Opening in the summer of 2004 is the Maryland Science Center’s $32 million expansion. In what will be nearly a complete transformation, the 26-year-old Maryland Science Center will double its display space and create the country’s first major exhibit on dinosaurs that once roamed the East Coast. The new 42,000-square-foot wing will be home for exhibits devoted to the Chesapeake Bay earth sciences, including geology, meteorology, and paleontology, and the study of prehistoric plant and animal life through fossils. The most prominent feature will be a 53-foot-high Earth Sciences and Dinosaur Hall with a large glass window revealing life-sized dinosaur figures inside, including Astrodon johnstoni, Maryland’s official state dinosaur. The expansion will include features such as a “dino mountain” and a “dino dig” where kids can hunt for fossils. Plans also call for an outdoor science park with free exhibits spilling onto the Inner Harbor promenade.
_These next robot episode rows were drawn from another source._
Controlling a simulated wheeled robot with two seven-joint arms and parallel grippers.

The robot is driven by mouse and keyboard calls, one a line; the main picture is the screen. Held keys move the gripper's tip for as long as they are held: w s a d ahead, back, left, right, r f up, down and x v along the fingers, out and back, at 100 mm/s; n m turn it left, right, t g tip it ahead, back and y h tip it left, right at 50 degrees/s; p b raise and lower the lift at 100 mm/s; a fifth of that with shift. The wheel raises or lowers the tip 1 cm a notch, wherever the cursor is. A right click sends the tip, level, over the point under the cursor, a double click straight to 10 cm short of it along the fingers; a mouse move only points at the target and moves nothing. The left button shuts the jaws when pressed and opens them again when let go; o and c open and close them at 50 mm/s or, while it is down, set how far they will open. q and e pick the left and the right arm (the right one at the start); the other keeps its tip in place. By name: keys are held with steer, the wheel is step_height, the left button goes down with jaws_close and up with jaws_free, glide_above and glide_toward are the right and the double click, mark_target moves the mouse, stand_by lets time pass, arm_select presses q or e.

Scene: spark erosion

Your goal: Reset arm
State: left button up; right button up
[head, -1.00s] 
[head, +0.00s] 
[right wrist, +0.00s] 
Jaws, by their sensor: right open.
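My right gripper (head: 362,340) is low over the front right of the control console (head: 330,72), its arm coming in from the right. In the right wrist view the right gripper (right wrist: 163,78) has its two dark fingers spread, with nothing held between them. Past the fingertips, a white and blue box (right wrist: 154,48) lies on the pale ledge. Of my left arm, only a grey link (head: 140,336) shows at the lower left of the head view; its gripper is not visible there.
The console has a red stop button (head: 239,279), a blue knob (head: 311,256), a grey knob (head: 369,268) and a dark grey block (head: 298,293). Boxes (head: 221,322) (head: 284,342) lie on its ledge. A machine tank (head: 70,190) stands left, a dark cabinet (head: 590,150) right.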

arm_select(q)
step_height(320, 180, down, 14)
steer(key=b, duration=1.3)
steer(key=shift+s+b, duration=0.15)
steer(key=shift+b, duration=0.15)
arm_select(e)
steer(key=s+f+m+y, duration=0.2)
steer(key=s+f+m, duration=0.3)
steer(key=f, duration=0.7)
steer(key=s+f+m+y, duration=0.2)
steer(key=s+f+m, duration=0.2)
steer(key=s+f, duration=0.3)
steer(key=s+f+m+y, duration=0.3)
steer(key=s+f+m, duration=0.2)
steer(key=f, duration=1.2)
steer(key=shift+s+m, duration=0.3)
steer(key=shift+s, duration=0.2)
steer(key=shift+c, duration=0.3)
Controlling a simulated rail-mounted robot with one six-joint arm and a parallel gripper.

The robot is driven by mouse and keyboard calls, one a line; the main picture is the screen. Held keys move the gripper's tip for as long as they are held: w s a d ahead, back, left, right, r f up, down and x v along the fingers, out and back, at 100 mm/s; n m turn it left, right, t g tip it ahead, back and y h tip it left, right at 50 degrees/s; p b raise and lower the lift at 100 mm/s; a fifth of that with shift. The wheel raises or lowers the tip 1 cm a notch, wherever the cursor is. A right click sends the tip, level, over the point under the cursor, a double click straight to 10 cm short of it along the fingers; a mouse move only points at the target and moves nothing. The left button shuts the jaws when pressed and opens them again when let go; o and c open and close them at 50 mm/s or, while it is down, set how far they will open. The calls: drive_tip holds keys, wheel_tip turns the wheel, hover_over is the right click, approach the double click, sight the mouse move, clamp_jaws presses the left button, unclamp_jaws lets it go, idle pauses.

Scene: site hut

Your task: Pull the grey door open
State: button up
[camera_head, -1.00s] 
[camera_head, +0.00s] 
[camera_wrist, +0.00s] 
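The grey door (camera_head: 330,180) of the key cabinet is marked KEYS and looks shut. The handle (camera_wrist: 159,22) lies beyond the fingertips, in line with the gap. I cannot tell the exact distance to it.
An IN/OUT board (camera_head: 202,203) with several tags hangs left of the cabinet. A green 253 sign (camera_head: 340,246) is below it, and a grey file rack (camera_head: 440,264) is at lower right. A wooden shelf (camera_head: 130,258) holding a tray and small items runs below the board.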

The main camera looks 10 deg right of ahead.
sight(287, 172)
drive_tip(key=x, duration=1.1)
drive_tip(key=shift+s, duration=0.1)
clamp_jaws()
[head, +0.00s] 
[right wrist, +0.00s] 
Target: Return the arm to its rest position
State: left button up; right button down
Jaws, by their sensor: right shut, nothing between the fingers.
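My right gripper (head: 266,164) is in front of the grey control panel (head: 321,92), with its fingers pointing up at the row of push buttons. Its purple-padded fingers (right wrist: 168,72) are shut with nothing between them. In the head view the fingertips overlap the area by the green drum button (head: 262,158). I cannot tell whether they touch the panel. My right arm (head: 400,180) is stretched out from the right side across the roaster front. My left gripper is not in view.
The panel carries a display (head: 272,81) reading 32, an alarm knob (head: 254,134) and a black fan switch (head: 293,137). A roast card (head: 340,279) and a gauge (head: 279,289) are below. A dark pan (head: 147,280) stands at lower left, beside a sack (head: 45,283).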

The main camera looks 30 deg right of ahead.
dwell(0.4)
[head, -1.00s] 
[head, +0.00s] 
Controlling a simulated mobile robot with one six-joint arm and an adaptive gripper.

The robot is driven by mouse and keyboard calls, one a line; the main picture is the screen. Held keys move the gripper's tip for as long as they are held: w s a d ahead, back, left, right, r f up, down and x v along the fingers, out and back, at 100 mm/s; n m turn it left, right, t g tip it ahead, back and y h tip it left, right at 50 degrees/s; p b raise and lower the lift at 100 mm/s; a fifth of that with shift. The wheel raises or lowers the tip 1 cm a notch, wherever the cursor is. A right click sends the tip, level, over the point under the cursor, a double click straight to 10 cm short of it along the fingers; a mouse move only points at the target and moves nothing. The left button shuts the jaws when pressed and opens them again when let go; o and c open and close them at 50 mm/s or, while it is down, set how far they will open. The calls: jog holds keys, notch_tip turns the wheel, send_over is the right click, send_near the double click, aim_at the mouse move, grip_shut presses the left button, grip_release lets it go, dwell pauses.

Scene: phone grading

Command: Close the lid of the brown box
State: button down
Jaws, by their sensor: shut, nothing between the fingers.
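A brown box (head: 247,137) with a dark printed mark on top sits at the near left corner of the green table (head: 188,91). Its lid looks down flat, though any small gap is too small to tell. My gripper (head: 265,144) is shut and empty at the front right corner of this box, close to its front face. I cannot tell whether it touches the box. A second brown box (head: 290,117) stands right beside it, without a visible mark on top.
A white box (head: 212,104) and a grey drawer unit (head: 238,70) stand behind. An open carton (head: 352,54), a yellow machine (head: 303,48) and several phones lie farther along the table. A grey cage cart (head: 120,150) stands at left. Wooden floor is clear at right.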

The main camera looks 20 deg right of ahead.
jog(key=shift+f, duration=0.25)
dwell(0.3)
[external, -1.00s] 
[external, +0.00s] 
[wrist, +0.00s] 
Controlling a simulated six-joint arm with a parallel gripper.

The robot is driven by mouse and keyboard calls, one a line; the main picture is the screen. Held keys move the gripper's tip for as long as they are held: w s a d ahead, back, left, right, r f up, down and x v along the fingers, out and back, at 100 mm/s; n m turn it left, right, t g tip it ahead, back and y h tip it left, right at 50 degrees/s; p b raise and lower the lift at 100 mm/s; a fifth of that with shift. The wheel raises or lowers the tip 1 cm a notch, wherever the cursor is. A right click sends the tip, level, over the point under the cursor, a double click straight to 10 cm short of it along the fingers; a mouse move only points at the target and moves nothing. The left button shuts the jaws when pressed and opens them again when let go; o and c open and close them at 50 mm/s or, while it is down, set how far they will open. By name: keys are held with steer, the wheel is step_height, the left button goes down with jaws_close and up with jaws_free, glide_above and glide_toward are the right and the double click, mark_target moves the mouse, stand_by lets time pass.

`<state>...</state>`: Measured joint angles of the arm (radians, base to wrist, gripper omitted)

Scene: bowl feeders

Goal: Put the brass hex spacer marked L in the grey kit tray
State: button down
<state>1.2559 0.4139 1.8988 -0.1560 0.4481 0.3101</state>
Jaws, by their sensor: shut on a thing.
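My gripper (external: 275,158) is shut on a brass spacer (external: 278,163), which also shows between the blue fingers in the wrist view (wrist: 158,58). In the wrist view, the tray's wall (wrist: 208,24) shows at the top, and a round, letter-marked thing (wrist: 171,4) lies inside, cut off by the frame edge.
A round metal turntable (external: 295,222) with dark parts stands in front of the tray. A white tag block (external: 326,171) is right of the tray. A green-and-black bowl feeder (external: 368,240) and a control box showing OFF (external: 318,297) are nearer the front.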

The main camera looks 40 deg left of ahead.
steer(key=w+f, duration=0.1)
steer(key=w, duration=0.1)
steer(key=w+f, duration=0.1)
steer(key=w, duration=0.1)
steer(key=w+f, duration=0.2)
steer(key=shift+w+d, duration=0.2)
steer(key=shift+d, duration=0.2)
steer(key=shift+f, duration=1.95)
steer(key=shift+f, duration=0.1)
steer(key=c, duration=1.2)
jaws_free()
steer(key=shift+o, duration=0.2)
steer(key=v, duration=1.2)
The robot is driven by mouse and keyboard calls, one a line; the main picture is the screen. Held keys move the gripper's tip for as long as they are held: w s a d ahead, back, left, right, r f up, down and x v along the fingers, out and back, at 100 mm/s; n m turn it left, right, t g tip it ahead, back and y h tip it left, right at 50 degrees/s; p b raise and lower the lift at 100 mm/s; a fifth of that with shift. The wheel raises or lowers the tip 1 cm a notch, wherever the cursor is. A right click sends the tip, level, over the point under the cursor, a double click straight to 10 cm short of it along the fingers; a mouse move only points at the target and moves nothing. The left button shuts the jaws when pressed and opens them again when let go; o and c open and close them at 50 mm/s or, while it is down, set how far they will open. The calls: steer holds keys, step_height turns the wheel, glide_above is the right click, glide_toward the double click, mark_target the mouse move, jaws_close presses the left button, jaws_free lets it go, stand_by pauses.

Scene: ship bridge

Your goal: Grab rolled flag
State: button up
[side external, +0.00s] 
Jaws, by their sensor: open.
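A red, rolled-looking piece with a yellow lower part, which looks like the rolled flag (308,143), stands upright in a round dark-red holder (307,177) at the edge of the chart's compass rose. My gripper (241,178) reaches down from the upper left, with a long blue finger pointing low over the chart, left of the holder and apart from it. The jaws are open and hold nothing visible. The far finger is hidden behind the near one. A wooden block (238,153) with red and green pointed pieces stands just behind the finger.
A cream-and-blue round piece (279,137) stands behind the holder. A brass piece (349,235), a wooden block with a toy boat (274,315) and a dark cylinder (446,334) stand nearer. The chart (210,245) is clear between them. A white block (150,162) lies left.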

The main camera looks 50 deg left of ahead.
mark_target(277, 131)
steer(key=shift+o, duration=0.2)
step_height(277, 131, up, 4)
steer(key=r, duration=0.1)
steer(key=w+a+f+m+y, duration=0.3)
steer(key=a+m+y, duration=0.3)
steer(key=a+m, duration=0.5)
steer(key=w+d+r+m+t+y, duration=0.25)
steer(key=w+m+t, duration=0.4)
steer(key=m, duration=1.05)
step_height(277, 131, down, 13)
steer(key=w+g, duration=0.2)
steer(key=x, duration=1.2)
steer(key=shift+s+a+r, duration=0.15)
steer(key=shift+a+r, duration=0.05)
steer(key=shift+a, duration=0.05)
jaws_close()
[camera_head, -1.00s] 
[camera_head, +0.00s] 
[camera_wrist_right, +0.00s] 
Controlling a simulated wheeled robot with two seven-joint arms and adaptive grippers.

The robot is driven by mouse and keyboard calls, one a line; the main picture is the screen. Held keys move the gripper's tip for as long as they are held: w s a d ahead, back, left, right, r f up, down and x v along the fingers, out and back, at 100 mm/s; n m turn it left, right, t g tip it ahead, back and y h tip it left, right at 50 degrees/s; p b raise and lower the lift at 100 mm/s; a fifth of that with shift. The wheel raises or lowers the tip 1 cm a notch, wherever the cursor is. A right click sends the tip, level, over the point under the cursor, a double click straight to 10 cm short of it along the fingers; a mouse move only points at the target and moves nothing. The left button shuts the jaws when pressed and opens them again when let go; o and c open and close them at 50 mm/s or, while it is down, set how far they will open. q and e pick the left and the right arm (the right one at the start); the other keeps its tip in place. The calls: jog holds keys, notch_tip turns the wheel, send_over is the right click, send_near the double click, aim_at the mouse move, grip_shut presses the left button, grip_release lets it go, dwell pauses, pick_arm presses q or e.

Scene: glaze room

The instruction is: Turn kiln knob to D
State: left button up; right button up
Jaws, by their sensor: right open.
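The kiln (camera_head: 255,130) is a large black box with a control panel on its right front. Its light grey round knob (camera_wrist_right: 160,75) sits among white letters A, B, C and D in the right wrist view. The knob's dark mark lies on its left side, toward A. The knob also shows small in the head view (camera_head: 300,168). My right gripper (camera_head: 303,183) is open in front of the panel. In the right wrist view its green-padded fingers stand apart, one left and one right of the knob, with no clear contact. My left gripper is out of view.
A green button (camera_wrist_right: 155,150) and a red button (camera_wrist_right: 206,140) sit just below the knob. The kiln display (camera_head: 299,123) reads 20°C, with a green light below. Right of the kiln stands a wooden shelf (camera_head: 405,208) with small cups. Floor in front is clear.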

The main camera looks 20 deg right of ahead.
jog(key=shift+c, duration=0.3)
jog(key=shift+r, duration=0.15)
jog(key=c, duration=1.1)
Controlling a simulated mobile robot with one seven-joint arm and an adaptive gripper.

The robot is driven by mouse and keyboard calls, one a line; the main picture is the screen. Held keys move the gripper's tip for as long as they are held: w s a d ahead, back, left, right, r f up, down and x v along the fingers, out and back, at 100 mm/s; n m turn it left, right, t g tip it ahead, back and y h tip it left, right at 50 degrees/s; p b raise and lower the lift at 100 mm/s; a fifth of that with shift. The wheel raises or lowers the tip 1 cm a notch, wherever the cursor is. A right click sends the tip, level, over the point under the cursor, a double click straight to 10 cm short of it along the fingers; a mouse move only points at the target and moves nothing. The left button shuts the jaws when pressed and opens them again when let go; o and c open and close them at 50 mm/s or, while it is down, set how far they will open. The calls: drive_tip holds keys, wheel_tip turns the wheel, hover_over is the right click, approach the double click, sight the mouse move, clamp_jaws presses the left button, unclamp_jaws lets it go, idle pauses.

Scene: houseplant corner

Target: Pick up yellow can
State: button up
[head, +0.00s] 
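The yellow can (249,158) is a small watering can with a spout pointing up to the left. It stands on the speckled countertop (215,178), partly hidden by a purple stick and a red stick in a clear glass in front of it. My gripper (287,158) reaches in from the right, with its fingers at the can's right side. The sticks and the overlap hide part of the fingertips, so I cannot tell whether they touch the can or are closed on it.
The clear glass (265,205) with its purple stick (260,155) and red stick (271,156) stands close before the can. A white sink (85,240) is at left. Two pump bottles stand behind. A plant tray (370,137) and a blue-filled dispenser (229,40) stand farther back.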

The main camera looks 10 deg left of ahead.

Don’t miss out on the 150th anniversary of the launch of the USS Constellation, also in the summer of 2004. The USS Constellation Museum, the city of Baltimore, and the state of Maryland will be celebrating the 150th anniversary of the launch of the sloop of war USS Constellation, the last all-sail warship built by the U.S. Navy and the only Civil War era vessel afloat. The yearlong celebration includes a homecoming cruise to the U.S. Naval Academy, a major tall ship celebration in Baltimore for the Fourth of July, a monthly speaker series and more!

Beyond the Harbor

Two of the country’s most prestigious art museums can be found in Baltimore. The Baltimore Museum of Art is located just a short distance away from downtown Baltimore, adjacent to the Johns Hopkins University Homewood campus. The museum features a permanent collection of more than 120,000 works of art including the renowned Cone collection of 20th century art by such painters as Matisse, Picasso, and Cezanne. In addition to the American Wing, the museum spotlights the art of Africa, Asia, and Oceania, and a separate wing for modern art.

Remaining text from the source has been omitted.